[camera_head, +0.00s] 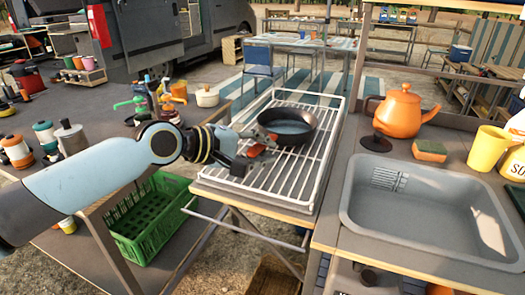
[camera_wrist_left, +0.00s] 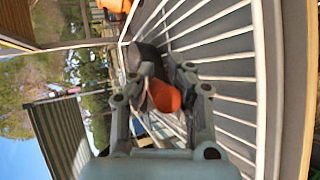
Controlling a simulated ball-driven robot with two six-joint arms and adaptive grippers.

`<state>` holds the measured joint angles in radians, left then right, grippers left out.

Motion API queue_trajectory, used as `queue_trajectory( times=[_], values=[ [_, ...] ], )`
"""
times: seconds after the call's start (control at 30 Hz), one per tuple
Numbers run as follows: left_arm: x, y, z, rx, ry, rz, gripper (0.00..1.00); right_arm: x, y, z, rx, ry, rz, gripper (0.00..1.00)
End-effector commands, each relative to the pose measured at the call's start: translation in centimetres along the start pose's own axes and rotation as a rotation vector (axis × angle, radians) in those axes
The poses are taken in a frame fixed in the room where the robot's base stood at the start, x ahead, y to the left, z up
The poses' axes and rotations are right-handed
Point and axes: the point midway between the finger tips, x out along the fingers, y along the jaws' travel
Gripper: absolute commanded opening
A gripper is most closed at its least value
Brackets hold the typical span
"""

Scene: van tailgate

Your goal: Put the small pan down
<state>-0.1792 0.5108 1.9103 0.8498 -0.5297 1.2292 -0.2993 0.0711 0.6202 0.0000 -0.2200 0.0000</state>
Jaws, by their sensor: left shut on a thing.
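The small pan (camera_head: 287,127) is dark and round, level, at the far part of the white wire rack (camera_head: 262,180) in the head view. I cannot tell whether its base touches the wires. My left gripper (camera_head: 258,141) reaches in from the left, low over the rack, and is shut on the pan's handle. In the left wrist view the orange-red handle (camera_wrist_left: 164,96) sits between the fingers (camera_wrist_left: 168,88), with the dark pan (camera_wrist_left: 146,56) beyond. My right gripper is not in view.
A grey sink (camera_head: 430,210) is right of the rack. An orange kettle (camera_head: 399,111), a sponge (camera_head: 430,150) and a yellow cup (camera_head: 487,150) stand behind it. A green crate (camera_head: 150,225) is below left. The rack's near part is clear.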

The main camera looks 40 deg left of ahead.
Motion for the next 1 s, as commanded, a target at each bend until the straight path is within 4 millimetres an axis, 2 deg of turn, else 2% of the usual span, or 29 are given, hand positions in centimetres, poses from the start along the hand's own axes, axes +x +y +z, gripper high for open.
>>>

--

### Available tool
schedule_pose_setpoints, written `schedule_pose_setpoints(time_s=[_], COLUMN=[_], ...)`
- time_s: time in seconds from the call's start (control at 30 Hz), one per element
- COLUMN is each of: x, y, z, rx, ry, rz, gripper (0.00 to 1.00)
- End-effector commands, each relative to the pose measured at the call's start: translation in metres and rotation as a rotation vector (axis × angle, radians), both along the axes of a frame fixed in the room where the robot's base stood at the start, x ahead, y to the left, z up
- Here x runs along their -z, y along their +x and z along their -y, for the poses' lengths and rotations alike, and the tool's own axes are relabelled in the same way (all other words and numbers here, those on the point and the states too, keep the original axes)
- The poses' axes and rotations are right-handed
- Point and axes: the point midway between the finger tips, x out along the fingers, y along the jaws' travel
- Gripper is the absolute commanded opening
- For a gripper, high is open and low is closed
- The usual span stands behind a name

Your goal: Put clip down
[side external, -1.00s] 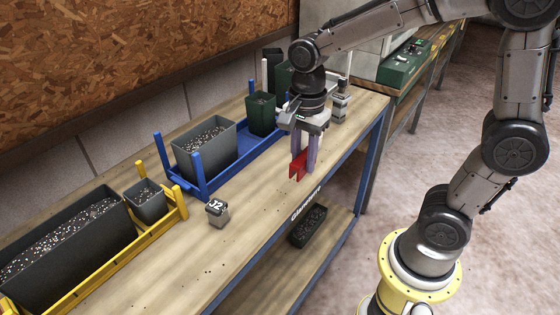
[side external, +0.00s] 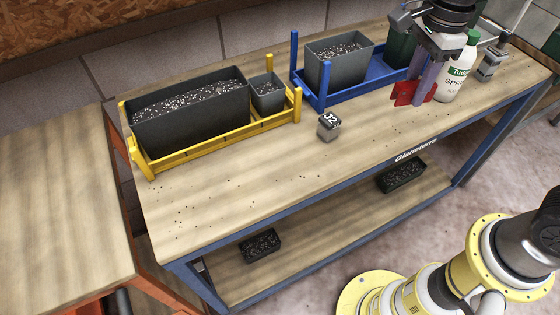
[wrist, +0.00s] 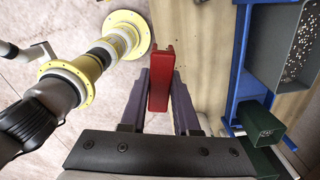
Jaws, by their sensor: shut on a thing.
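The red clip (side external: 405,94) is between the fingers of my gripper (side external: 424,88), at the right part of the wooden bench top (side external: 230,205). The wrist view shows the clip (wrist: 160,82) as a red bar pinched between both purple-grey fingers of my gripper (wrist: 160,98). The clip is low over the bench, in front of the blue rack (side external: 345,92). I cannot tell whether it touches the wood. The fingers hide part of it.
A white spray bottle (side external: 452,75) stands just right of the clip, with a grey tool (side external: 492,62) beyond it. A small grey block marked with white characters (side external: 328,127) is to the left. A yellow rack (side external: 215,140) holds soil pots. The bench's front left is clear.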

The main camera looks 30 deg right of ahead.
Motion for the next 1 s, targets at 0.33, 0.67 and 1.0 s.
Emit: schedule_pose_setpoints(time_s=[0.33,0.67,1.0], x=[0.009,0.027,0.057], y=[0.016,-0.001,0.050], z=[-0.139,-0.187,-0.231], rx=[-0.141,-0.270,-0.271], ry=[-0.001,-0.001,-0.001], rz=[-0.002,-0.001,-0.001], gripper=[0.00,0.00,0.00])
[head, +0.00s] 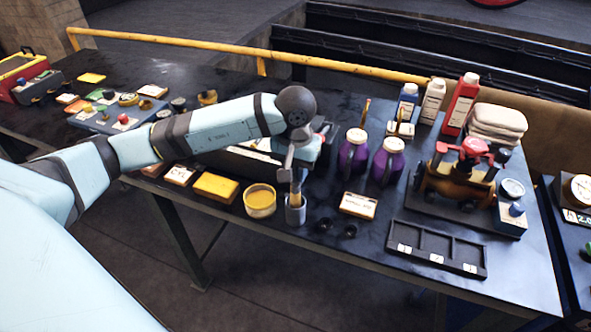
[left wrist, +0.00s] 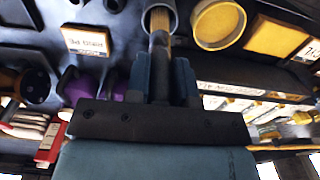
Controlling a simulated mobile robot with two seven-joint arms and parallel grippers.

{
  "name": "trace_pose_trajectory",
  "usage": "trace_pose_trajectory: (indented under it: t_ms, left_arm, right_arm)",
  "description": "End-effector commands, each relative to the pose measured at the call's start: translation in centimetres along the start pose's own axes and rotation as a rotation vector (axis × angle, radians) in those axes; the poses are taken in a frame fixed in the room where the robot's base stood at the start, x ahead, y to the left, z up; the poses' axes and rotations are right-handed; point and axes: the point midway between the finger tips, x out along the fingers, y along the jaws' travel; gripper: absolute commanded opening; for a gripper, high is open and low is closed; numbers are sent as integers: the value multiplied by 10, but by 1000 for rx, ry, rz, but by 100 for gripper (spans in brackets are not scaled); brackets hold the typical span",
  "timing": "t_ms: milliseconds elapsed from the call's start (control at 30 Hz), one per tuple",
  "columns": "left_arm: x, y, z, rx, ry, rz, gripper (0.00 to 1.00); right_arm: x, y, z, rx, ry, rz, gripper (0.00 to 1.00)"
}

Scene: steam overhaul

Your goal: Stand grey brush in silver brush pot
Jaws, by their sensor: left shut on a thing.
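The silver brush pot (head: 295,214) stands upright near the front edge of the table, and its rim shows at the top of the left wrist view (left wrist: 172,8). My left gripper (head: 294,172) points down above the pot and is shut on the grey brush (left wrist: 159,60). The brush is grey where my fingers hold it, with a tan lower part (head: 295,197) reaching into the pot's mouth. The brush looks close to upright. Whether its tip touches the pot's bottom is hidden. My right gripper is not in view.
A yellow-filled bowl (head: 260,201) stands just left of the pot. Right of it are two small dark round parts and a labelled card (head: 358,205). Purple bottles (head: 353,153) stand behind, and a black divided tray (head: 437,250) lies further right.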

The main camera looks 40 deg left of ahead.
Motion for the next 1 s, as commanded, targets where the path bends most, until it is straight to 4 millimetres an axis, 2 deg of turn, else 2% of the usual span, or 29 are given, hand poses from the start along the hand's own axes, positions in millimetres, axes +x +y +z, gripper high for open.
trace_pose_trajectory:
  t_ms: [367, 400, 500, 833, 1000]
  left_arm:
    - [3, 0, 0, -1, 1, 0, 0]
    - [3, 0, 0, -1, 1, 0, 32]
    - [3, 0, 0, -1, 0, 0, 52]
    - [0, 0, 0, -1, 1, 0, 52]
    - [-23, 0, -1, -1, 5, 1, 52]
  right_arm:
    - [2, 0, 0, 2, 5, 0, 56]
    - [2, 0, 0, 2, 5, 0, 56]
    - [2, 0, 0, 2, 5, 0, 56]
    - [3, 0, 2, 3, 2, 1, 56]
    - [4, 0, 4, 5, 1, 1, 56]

Do this | Would you restate, exactly and with no pictures, the lines of the entries above from the one containing "[camera_head, +0.00s]" through the one containing "grippers left out."?

Reply to the exercise |
[camera_head, +0.00s] 
[camera_wrist_left, +0.00s] 
Controlling a simulated ball-driven robot with two six-joint arms and adaptive grippers.

`<state>` holds the measured joint angles in radians, left then right, grippers left out.

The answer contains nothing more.